It's Thanksgiving time–which means it's time for the liberal media to feature condescending columns about how to deal at the turkey table with…you.

Here's J. Bryan Lowder at Slate: "How to Share a Table with Relatives Whose Views You Abhor"

We are all afraid—of trends beyond our control, of neighbors and loved ones who suddenly seem grotesquely alien. Yet we are still bound by ties of blood, friendship, and commitment. Soon, many of us will dine together at the Thanksgiving table. What do we do now? How do people in the grip of fear break bread? Setting aside the impractical (if seductive) option of cutting ties with everyone who thinks differently than we do, how can we begin to communicate across such vast difference?

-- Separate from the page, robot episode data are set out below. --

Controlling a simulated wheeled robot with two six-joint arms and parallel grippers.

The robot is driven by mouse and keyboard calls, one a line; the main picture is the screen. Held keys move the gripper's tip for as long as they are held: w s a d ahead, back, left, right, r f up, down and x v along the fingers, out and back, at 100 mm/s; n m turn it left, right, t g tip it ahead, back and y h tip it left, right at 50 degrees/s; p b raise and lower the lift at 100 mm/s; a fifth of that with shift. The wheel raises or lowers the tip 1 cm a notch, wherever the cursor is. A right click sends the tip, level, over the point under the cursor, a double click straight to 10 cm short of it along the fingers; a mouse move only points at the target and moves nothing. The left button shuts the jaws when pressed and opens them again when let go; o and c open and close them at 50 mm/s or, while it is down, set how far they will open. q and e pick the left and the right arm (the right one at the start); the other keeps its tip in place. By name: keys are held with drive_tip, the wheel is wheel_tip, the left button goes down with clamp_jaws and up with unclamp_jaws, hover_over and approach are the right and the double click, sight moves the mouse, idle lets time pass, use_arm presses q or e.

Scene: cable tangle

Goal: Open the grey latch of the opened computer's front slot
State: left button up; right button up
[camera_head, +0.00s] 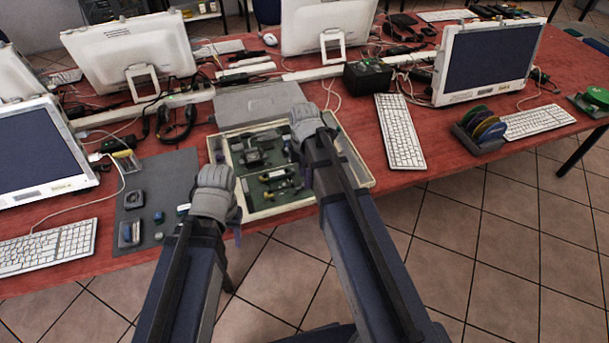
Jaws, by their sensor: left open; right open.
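The opened computer (360,180) lies flat at the front edge of the red table, a shallow pale case with a green board and dark parts inside. My left gripper (215,188) is over its front left corner and hides part of that side. My right gripper (306,122) is over its back right part, and its arm crosses the right side of the case. Both grippers are open and appear empty. The grey latch and the front slot are too small or hidden to make out.
A dark mat (165,185) with several small parts lies to the left. A closed grey case (258,102) is behind the computer. A white keyboard (400,132) and a black box (368,78) stand to the right. Monitors and cables fill the back.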

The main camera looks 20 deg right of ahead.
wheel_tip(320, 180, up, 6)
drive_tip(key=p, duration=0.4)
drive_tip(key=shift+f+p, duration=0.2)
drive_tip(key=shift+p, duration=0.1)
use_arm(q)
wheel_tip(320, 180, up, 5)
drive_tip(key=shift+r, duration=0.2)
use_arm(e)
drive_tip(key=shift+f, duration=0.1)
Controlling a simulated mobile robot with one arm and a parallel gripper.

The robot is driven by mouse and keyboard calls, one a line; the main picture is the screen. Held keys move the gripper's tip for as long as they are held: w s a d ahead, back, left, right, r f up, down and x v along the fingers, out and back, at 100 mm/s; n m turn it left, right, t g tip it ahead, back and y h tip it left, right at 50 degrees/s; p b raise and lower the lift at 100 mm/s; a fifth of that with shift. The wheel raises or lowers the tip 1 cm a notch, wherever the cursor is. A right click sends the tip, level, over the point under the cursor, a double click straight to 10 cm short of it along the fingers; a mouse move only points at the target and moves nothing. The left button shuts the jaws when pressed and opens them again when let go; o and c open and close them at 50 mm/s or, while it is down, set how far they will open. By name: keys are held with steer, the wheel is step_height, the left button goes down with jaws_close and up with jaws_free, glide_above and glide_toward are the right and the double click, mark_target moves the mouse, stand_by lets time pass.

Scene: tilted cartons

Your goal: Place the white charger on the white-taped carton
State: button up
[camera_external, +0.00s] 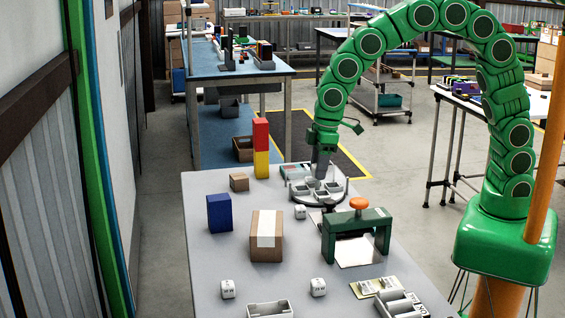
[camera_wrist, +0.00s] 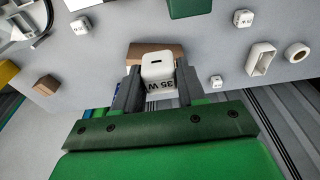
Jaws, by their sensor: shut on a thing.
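My gripper (camera_external: 321,172) is shut on the white charger (camera_wrist: 158,68), which is marked 35 W and sits between both fingers in the wrist view. I cannot make out the held charger in the external view. The white-taped carton (camera_external: 277,236) stands on the grey table, brown with a white strip over its top and front. In the external view my gripper is up and to the right of it, apart from it.
A blue box (camera_external: 219,213), a small brown box (camera_external: 239,182) and a red-yellow tower (camera_external: 261,150) stand left. A green frame with an orange knob (camera_external: 359,204) stands right of the carton. Several other white chargers (camera_external: 318,287) and an open white tray (camera_external: 270,309) lie around.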

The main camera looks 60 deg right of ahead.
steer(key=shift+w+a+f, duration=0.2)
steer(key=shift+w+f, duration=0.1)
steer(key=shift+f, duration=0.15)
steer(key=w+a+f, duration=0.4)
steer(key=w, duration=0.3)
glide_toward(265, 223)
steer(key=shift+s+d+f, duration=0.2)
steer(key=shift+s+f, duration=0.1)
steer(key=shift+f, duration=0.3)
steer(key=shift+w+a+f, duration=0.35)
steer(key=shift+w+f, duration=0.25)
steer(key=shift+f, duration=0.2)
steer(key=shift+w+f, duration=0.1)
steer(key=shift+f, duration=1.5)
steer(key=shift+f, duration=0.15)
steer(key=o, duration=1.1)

So–you're not just deplorable; you're "grotesquely alien." Hence Lowder, obviously "in the grip of fear" (of you!) himself, turns to psychiatrist Michael Bennett:

Bennett suggests thinking of yourself like a professor in a seminar, trying to direct conversation around more general themes like what we expect out of leaders rather than contentious specifics.

Mmm, I'd just love to have one of my relatives pontificating at me like a Poli Sci 101 prof while I was trying to pass the mashed potatoes.

Megan Platt at Babe advises a different tack for those relatives whose views you abhor: Pre-Emptive Defensiveness. Say, for example, one of those creeps in your family asks you what you think of Donald Trump. Here's what you're supposed to say:

“I would be happy to share my opinions and views on president-elect Trump if I thought that you were asking because you’re genuinely interested in hearing, with an open mind, someone who believes differently than you. However, I feel like this wouldn’t be a civil conversation and you’re only asking me to judge and attack my beliefs and opinions, which isn’t going to get us anywhere in life, so I’m going to respond in a one-worded answer: happy or sad” (choose one).

That'll shut 'em up!

Nate Merrill of the Macalester College student newspaper, the Mac Weekly, is more glum:

We must go to their death filled world, where you are able to want Mike Pence as Vice President and not be homophobic. They definitely won’t make any attempt to come to us. We have to go there if we hope to understand their vote, and if we give them any of our understanding of our universe that exists outside of their distortions.

"Death filled world." And Merrill's not talking about Mom's green-bean-and-canned-mushroom-soup casserole.

But Marie Solis at Mic.com says go right ahead and inflict your views:

It's our responsibility to go home and have the hard conversations with our family members, because, in many cases, only we have the power to reach them and begin the long work of rooting out bigotry in our communities.

Furthermore, keep up the rant all the way from the celery sticks all the way to the pumpkin pie.

Thanksgiving dinners typically include many courses, but it's unlikely you'll get through all of this material in one meal.

Isn't it fascinating to be regarded by the liberal media the way the Thanksgiving turkey regards the farmer with his axe? I, for one, plan to whisper a prayer of gratitude on Thursday that the timorous journalists I've quoted above aren't related to me.